• **Work to be completed**
Exactly as given, repeat all of the entries.

• **Stored records**
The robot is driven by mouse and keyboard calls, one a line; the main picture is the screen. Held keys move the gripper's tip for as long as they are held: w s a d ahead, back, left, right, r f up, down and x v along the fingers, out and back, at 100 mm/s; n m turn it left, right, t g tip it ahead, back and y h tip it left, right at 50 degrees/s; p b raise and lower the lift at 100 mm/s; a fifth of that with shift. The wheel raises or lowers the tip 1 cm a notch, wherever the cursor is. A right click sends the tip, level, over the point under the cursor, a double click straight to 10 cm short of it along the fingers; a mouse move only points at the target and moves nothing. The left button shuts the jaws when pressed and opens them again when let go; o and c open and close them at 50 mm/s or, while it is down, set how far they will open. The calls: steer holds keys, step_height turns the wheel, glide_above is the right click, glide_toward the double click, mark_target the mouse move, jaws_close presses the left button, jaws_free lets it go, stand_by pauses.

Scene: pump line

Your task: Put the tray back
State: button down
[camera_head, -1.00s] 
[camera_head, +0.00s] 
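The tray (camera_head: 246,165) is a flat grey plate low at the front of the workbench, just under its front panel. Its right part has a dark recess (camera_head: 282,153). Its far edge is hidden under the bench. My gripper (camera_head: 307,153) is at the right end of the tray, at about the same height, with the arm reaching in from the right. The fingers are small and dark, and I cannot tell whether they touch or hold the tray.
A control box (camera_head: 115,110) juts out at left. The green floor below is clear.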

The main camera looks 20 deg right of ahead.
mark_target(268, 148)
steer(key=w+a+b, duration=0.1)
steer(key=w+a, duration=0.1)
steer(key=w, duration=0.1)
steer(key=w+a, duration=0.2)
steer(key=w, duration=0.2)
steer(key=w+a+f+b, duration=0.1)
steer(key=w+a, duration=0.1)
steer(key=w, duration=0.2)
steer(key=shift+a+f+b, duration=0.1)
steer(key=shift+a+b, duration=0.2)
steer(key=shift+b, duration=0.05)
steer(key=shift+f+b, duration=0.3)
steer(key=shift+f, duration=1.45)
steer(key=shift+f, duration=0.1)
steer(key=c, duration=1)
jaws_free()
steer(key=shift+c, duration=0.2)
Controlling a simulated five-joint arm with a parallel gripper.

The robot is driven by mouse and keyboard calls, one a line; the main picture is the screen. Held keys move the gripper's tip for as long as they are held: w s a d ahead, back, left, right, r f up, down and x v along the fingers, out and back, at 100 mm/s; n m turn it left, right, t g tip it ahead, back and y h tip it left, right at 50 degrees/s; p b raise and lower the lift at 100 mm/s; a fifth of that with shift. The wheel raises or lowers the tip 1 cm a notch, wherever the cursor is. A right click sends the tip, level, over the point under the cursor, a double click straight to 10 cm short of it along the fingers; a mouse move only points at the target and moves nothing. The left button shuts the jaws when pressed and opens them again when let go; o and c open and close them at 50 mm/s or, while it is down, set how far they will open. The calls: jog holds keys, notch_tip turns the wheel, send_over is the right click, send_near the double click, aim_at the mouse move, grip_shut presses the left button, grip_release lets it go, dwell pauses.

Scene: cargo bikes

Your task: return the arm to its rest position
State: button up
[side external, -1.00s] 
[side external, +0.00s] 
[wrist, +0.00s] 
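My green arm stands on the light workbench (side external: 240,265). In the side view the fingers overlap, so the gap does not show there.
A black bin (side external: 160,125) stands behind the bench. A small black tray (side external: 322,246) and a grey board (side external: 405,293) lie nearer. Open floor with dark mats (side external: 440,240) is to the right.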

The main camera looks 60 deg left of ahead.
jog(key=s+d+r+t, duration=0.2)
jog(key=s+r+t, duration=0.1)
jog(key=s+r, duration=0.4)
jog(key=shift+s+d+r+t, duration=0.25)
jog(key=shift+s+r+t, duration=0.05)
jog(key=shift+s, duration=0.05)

• **Exercise solution**
The robot is driven by mouse and keyboard calls, one a line; the main picture is the screen. Held keys move the gripper's tip for as long as they are held: w s a d ahead, back, left, right, r f up, down and x v along the fingers, out and back, at 100 mm/s; n m turn it left, right, t g tip it ahead, back and y h tip it left, right at 50 degrees/s; p b raise and lower the lift at 100 mm/s; a fifth of that with shift. The wheel raises or lowers the tip 1 cm a notch, wherever the cursor is. A right click sends the tip, level, over the point under the cursor, a double click straight to 10 cm short of it along the fingers; a mouse move only points at the target and moves nothing. The left button shuts the jaws when pressed and opens them again when let go; o and c open and close them at 50 mm/s or, while it is down, set how far they will open. The calls: steer holds keys, step_height turns the wheel, glide_above is the right click, glide_toward the double click, mark_target the mouse move, jaws_close presses the left button, jaws_free lets it go, stand_by pauses.

Scene: pump line

Your task: Put the tray back
State: button down
[camera_head, -1.00s] 
[camera_head, +0.00s] 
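The tray (camera_head: 246,165) is a flat grey plate low at the front of the workbench, just under its front panel. Its right part has a dark recess (camera_head: 282,153). Its far edge is hidden under the bench. My gripper (camera_head: 307,153) is at the right end of the tray, at about the same height, with the arm reaching in from the right. The fingers are small and dark, and I cannot tell whether they touch or hold the tray.
A control box (camera_head: 115,110) juts out at left. The green floor below is clear.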

The main camera looks 20 deg right of ahead.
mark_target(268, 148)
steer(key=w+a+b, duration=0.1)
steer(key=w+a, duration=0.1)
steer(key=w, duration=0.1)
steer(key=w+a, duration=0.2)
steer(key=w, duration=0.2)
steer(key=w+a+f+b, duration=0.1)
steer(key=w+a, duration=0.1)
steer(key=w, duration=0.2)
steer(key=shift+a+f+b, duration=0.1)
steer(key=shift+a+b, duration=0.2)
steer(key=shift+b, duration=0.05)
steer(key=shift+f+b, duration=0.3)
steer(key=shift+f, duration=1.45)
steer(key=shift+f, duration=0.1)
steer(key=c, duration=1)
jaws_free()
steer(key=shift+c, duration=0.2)
Controlling a simulated five-joint arm with a parallel gripper.

The robot is driven by mouse and keyboard calls, one a line; the main picture is the screen. Held keys move the gripper's tip for as long as they are held: w s a d ahead, back, left, right, r f up, down and x v along the fingers, out and back, at 100 mm/s; n m turn it left, right, t g tip it ahead, back and y h tip it left, right at 50 degrees/s; p b raise and lower the lift at 100 mm/s; a fifth of that with shift. The wheel raises or lowers the tip 1 cm a notch, wherever the cursor is. A right click sends the tip, level, over the point under the cursor, a double click straight to 10 cm short of it along the fingers; a mouse move only points at the target and moves nothing. The left button shuts the jaws when pressed and opens them again when let go; o and c open and close them at 50 mm/s or, while it is down, set how far they will open. The calls: jog holds keys, notch_tip turns the wheel, send_over is the right click, send_near the double click, aim_at the mouse move, grip_shut presses the left button, grip_release lets it go, dwell pauses.

Scene: cargo bikes

Your task: return the arm to its rest position
State: button up
[side external, -1.00s] 
[side external, +0.00s] 
[wrist, +0.00s] 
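My green arm stands on the light workbench (side external: 240,265). In the side view the fingers overlap, so the gap does not show there.
A black bin (side external: 160,125) stands behind the bench. A small black tray (side external: 322,246) and a grey board (side external: 405,293) lie nearer. Open floor with dark mats (side external: 440,240) is to the right.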

The main camera looks 60 deg left of ahead.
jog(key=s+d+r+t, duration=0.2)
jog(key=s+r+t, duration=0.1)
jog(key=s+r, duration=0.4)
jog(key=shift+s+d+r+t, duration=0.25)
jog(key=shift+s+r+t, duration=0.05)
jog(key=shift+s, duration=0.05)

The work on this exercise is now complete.